Ma per l’Occidente l’obiettivo è chiaro: ridurre il più possibile i versamenti nelle casse di Mosca, anche tenuto conto del fatto che, con il balzo dei prezzi energetici, in questi mesi sono sensibilmente aumentati.

E intanto i Paesi BRICS che fanno?

Il vertice BRICS si è tenuto di recente sotto la presidenza cinese e si è concluso – com’era prevedibile – con la condanna delle sanzioni occidentali a carico di Mosca e con la conferma dell’amicizia tra i Paesi membri. Un’amicizia, del resto, resa più salda dalla disponibilità di fonti energetiche e dalla necessità di venderle da una parte (Russia) e dalla fame di energia dall’altra (Cina e India).

La sigla potrebbe peraltro estendersi fino a comprendere buona parte del nostro alfabeto. L’Iran, Paese esportatore di greggio oltre che detentore delle seconde riserve di gas al mondo, ha recentemente chiesto di entrare nel club. E sembra che anche l’Argentina voglia far parte del gruppo.

Chi comanda tra i BRICS?

Come sottolinea Reuters, la Cina è di gran lunga la maggiore economia, rappresentando più del 70% del potere economico del gruppo, che in dollari sonanti fa 27,5 trilioni di dollari USA. L’India è a circa il 13%, mentre Russia e Brasile sono all’incirca al 7%, secondo i dati che Reuters cita dal Fondo Monetario Internazionale.

Fatto sta che oggi i BRICS costituiscono oltre il 40% della popolazione mondiale e circa il 26% dell’economia globale. Contrapponendosi con la forza dei loro numeri al cosiddetto “inverno demografico” occidentale, dove il calo delle nascite e il progressivo invecchiamento della popolazione pongono sfide sicuramente molto interessanti da affrontare.

Sarà un mondo bipolare? Difficile a dirsi. E forse a pochi converrebbe davvero. Basti pensare che al vertice bavarese del G7 sono stati invitati anche Argentina, India, Indonesia (che attualmente è alla presidenza del G20), Senegal e Sudafrica. Gli stessi Paesi che sono – o che potrebbero presto essere – dall’“altra parte”.
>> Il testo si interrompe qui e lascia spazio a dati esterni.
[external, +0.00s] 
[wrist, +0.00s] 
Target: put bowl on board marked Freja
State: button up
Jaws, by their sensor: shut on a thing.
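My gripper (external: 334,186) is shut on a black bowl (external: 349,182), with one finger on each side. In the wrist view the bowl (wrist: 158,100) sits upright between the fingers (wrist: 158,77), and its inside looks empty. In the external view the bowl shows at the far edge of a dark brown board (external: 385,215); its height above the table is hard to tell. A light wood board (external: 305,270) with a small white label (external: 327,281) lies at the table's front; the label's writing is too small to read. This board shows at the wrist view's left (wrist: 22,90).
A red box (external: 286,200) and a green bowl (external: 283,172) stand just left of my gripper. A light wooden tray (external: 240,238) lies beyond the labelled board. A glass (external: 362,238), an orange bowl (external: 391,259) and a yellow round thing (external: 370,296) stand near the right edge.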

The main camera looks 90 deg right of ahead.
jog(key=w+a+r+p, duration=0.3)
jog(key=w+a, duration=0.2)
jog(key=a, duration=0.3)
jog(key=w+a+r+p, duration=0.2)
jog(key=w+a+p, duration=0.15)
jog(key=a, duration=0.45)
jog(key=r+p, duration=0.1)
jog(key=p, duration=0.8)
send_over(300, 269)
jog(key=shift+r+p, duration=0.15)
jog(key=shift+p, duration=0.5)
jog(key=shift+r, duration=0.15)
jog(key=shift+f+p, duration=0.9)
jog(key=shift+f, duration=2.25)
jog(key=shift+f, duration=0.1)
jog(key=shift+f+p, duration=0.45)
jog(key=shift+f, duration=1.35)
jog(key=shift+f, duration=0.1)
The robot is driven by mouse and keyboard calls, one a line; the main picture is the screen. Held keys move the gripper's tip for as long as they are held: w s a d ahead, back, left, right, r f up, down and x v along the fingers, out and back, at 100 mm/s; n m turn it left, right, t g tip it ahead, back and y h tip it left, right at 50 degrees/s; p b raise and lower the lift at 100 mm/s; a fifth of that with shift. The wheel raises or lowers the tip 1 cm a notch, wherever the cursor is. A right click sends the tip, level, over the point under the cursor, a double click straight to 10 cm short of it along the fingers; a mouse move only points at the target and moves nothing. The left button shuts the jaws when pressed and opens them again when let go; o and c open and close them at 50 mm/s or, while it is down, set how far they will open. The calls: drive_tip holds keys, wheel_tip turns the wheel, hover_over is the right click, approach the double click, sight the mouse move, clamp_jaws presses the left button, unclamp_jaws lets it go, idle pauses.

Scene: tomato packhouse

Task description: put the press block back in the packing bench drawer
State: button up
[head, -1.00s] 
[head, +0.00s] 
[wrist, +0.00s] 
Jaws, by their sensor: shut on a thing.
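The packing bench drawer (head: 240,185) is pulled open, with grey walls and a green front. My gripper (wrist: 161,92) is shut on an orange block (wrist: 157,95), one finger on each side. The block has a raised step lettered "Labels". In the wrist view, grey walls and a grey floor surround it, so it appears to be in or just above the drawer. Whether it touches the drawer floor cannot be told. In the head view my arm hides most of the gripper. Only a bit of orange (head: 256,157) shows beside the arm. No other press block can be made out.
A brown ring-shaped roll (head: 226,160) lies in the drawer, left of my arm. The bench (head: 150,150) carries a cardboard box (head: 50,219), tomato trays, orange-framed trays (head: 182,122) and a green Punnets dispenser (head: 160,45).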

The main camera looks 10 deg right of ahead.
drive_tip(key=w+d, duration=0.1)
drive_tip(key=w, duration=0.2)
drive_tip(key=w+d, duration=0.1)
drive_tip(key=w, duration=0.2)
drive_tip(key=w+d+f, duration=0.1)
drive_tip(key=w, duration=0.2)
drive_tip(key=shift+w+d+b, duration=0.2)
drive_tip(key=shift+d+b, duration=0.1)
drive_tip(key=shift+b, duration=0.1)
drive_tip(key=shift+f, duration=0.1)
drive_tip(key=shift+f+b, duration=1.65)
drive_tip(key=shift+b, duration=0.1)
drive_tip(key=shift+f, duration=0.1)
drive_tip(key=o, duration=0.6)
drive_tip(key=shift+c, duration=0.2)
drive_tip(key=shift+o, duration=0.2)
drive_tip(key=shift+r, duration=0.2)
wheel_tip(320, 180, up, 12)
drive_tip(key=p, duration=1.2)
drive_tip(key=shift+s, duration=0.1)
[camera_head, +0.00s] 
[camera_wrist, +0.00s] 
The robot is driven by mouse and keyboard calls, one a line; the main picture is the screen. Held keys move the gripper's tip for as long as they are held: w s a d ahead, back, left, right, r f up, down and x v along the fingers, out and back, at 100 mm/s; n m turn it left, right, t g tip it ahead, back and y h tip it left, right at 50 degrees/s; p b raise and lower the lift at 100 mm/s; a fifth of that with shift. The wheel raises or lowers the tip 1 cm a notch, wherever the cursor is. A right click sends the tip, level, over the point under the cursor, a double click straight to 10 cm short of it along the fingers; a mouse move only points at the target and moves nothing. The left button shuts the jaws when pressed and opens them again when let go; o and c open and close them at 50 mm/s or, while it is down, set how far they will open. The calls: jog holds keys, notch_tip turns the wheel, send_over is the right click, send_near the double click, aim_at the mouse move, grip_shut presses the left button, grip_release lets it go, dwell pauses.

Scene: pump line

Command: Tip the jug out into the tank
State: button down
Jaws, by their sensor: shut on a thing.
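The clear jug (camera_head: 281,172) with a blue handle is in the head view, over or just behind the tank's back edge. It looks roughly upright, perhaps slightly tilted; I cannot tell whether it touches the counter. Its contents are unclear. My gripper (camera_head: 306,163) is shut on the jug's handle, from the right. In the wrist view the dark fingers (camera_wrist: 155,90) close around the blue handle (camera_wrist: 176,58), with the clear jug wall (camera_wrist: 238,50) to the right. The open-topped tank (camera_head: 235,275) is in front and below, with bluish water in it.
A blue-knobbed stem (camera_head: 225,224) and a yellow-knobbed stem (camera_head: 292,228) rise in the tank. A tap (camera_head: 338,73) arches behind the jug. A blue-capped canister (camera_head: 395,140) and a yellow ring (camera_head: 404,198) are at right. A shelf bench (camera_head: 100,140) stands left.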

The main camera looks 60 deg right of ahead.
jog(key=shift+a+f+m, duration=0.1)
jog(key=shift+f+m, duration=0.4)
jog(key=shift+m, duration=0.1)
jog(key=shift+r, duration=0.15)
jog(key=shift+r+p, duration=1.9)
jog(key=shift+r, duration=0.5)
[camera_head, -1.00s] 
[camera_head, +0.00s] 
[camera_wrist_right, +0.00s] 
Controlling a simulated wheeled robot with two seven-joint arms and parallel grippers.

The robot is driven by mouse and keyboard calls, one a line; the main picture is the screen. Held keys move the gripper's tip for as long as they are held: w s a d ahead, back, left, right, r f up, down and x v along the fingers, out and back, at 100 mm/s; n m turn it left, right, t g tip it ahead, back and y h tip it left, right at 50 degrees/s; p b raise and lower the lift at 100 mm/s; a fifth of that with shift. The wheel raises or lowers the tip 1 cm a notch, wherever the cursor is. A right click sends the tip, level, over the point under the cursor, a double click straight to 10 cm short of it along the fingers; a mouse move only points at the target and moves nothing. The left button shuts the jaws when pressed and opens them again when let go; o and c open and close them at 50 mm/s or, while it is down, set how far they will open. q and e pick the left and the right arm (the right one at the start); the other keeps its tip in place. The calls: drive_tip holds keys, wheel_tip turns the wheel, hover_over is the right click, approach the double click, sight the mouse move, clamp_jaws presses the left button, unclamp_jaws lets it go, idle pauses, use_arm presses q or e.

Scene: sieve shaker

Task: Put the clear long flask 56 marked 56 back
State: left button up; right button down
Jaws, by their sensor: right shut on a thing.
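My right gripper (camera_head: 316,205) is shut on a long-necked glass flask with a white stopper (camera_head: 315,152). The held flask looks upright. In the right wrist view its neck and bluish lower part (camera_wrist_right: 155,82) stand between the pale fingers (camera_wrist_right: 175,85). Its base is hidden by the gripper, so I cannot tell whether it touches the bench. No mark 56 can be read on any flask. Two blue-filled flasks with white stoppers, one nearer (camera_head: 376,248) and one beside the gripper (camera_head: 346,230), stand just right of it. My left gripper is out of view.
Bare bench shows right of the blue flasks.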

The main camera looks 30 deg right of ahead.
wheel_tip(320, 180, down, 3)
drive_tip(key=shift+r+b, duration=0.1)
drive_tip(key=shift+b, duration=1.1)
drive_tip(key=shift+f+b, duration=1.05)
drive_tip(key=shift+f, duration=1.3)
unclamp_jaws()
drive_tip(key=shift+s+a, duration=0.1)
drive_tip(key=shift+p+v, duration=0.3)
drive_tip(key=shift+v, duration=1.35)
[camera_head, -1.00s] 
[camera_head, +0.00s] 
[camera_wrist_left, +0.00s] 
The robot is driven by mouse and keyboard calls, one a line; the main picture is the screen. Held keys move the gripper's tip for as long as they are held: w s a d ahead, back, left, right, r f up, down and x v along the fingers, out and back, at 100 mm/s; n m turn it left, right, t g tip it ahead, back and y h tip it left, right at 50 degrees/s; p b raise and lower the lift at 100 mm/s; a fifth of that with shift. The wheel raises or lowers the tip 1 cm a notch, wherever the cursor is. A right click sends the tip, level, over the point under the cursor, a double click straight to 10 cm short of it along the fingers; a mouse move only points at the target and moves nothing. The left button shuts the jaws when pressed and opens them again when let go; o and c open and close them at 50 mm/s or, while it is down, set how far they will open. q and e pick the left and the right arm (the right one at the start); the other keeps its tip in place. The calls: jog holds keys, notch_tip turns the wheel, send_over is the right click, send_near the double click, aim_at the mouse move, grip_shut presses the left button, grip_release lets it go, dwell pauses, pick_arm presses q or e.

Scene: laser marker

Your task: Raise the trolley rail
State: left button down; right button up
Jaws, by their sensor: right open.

L’esclusivo “Club del Clima”

Il G7, intanto, ha anche espresso l’intenzione di dar vita a un “Club del Clima” per rafforzare la cooperazione su cambiamenti climatici e decarbonizzazione.

“Il Club del Clima, in quanto forum intergovernativo di grande ambizione, sarà di natura inclusiva e aperto ai Paesi che si impegnano ad attuare pienamente l’Accordo di Parigi e le relative decisioni, in particolare il Patto per il Clima di Glasgow, e ad accelerare la loro azione a tal fine”.

Questo è quanto ha dichiarato il G7 in un comunicato. A conferma del fatto che, sebbene su tanti fronti ci siano al momento spaccature anche molto profonde, una ricomposizione è sempre possibile. E in ogni caso auspicata.